-- START GIVEN INFORMATION --

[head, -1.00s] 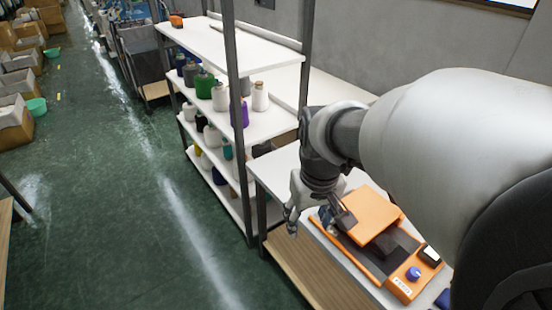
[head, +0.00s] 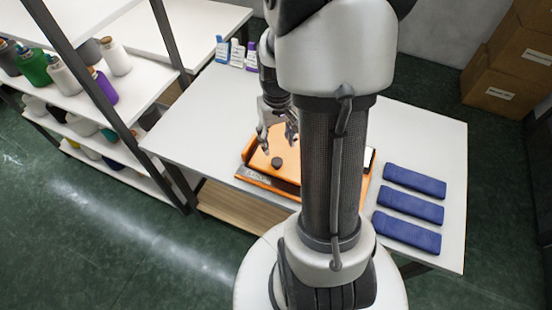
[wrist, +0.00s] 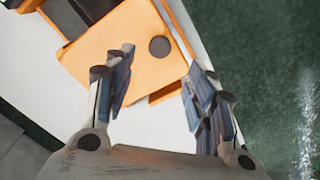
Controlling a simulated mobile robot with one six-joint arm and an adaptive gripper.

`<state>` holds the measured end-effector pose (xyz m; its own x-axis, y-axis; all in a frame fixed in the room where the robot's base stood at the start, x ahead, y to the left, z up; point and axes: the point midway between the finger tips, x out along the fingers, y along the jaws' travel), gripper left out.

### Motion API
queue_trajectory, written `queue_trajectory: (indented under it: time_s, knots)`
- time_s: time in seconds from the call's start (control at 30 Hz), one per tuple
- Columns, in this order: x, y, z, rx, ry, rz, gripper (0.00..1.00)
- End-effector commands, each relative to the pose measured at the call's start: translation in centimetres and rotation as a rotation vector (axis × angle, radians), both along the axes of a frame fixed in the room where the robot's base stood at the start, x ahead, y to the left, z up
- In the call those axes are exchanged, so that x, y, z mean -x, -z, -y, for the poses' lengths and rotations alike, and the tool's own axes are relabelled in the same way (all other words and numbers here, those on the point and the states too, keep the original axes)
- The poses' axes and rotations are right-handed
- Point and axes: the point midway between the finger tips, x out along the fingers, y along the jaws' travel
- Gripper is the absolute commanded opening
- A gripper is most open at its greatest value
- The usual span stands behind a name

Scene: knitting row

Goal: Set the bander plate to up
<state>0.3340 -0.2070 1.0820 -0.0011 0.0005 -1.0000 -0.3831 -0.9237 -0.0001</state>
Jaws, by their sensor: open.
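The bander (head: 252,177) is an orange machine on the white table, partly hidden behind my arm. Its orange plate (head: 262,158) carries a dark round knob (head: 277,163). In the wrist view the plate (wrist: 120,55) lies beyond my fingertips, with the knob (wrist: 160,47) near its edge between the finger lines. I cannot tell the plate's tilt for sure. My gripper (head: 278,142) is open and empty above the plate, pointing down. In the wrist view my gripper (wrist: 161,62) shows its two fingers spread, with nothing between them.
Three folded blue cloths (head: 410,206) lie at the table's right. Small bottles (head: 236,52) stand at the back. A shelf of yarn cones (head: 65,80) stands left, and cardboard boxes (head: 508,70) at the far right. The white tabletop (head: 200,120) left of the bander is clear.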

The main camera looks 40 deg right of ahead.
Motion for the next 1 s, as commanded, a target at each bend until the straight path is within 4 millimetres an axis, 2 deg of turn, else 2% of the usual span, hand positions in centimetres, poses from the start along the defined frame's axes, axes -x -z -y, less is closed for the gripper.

-- END GIVEN INFORMATION --

Exclude the pictures. Write out the remaining data exactly.

(REPLY TO THE TASK)
[head, -1.00s] 
[head, +0.00s] 
[wrist, +0.00s] 
Controlling a simulated mobile robot with one six-joint arm and an adaptive gripper.

`<state>` holds the measured end-effector pose (xyz m; its own x-axis, y-axis; all in a frame fixed in the room where the robot's base stood at the start, x ahead, y to the left, z up; point and axes: the point midway between the finger tips, x out along the fingers, y along the jaws' travel), gripper left out.

### Motion API
queue_trajectory, written `queue_trajectory: (indented under it: time_s, knots)`
- time_s: time in seconds from the call's start (control at 30 Hz), one per tuple
- Columns, in this order: x, y, z, rx, ry, rz, gripper (0.00..1.00)
- End-effector commands, each relative to the pose measured at the call's start: translation in centimetres and rotation as a rotation vector (axis × angle, radians), both along the axes of a frame fixed in the room where the robot's base stood at the start, x ahead, y to the left, z up
- In the call those axes are exchanged, so that x, y, z mean -x, -z, -y, for the poses' lengths and rotations alike, and the tool's own axes are relabelled in the same way (all other words and numbers here, those on the point and the states too, keep the original axes)
- The poses' axes and rotations are right-handed
- Point and axes: the point midway between the finger tips, x out along the fingers, y along the jaws' travel
- Gripper is the absolute commanded opening
- A gripper is most open at its greatest value
- The usual span stands behind a name

Scene: knitting row

Goal: Set the bander plate to up
<state>0.3340 -0.2070 1.0820 -0.0011 0.0005 -1.0000 -0.3831 -0.9237 -0.0001</state>
Jaws, by their sensor: open.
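The bander (head: 252,177) is an orange machine on the white table, partly hidden behind my arm. Its orange plate (head: 262,158) carries a dark round knob (head: 277,163). In the wrist view the plate (wrist: 120,55) lies beyond my fingertips, with the knob (wrist: 160,47) near its edge between the finger lines. I cannot tell the plate's tilt for sure. My gripper (head: 278,142) is open and empty above the plate, pointing down. In the wrist view my gripper (wrist: 161,62) shows its two fingers spread, with nothing between them.
Three folded blue cloths (head: 410,206) lie at the table's right. Small bottles (head: 236,52) stand at the back. A shelf of yarn cones (head: 65,80) stands left, and cardboard boxes (head: 508,70) at the far right. The white tabletop (head: 200,120) left of the bander is clear.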

The main camera looks 40 deg right of ahead.
Motion for the next 1 s, as commanded, a target at each bend until the straight path is within 4 millimetres an axis, 2 deg of turn, else 2% of the usual span, hand positions in centimetres, poses from the start along the defined frame's axes, axes -x -z -y, less is closed for the gripper.

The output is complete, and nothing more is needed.